Brandan Young, Wayne
Young has Ohio State commit Craig Young at this disposal, but it’s Brandan’s running of the offense that has made Wayne one of the best teams in the area. Brandan Young’s decision-making has improved by an impressive margin over last season, as evidenced by his 16 touchdown passes to seven interceptions. He can run when necessary, but he’s not a running quarterback. Throwing on the run? He can definitely do that. Young is 71-of-132 passing for 1,160 yards and a major reason why Wayne is 6-2.
COOLEST UNDER FIRE
Gaven Vogt, Carroll
Vogt has thrown the most passes of any quarterback in the conference (230), and boasts the highest completion percentage (144 of 230, 62.6 percent) with 22 touchdowns to nine interceptions. The Chargers have struggled over the last few weeks, and Vogt has dealt with defenses geared up to disrupt the passing game. He has been sacked 18 times. But, he has also shown an ability to keep his head under pressure and know when to run (he averages 39.1 yards rushing per game) and when to get rid of the ball. His connection with Camdyn Childers (52 receptions, 883 yards, 10 touchdowns) has been a thing of beauty.
Bailey Meerzo, Northrop
Meerzo has been bothered recently by an ankle injury, which forced him to miss a game and a half. He returned to action last week and continues to regain his health. When at the top of his game, he’s a threat both as a passer and a runner. He has completed 68 of 124 passes for 996 yards with 10 touchdowns to five interceptions and has rushed for 408 yards and eight touchdowns. He’s a huge reason Northrop has scored the most points in the SAC (34.2 per game).

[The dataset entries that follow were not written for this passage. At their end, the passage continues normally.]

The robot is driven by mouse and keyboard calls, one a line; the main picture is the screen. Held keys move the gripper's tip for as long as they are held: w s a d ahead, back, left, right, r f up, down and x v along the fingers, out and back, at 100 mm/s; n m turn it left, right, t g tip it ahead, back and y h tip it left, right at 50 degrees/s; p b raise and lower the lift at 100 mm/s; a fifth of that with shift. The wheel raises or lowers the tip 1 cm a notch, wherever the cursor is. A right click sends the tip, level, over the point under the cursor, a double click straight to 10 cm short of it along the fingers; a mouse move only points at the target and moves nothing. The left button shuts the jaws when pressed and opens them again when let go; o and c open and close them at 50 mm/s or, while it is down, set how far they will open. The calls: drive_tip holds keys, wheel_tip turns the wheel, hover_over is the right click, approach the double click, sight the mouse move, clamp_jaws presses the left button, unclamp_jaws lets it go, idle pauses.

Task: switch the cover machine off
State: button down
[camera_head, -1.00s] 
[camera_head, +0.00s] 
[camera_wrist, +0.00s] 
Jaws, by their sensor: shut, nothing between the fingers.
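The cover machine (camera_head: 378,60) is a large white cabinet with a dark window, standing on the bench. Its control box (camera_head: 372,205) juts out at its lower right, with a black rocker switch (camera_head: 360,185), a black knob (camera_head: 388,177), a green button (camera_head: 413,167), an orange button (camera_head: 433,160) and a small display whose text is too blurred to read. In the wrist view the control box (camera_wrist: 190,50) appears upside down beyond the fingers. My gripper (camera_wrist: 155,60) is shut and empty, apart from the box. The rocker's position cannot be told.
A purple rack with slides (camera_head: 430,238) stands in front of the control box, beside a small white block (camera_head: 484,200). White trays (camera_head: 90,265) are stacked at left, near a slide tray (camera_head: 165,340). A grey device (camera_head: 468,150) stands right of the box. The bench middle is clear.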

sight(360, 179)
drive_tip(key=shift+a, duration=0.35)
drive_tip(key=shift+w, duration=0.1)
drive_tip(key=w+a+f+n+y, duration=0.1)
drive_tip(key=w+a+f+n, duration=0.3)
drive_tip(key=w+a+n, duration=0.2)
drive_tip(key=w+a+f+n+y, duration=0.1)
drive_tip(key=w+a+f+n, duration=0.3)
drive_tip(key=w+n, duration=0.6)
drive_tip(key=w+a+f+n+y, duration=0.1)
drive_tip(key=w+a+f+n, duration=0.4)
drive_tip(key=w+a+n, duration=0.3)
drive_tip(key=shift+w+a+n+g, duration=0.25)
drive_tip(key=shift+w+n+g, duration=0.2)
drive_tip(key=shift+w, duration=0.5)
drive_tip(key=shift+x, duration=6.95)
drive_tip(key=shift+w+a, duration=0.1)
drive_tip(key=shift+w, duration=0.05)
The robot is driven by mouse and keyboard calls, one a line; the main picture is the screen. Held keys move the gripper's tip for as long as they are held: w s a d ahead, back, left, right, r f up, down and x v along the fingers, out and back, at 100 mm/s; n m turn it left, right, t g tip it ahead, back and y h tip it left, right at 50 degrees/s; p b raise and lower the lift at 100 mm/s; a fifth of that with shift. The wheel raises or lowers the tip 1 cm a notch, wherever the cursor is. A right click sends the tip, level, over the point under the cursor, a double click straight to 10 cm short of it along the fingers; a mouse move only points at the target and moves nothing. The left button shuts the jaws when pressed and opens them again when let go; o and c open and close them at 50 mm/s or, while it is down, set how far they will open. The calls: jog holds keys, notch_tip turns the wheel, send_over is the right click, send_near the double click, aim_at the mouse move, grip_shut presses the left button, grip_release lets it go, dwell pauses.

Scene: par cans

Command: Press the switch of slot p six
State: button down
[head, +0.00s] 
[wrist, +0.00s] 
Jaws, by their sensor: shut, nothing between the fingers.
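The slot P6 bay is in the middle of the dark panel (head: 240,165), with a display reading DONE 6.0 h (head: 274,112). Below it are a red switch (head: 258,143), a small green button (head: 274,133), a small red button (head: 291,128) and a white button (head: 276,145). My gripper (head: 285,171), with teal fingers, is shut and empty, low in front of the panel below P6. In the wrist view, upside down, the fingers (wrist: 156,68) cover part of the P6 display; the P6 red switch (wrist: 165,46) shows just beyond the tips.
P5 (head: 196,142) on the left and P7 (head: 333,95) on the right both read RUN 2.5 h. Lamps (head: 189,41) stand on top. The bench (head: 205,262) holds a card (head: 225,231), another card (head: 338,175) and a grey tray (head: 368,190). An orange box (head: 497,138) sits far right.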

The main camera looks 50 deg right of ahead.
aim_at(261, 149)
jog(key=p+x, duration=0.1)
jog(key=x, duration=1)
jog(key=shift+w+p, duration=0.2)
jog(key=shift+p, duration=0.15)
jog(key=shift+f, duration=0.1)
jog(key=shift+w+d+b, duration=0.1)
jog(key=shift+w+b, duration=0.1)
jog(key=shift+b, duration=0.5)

“He has the ability to be our best running threat and, with that, defenses have to defend the entire field,” Northrop coach Jason Doerffler said. “He is an effective passer as well and can get the ball to our threats at wide receiver. He can spread the ball around and defenses cannot key on any one person.”
Jake Archbold and Luke Goode, Homestead
I thought the Spartans might eventually settle on one quarterback, but the job share program lasted throughout the season and it’s difficult to argue with the results. The two have combined for 1,816 yards passing (Goode 919, Archbold 897) and 14 touchdowns (Goode 9, Archbold 5) with only two interceptions, both off of Archbold passes. Archbold is a running threat (38.3 yards per game) while Goode isn’t. Either would start at almost every other school in the area. It’ll be fascinating to see where this goes in the year ahead, as Archbold is a junior and Goode a sophomore.
BEST OF THE REST
Jon Barnes, Snider; Jake Byrd, Concordia; Ronald Collins III, North Side
These quarterbacks have had some ups and downs, but their “ups” have been impressive. Barnes has proved efficiency is his middle name (61.9 percent completion percentage, second among regular QBs to Vogt’s 62.6). Byrd has thrown for 1,397 yards, 13 touchdowns and six interceptions. Collins can pass or run (62.1 yards rushing per game) and has played a big role in North’s improvement. All three can make game-winning plays as the postseason approaches.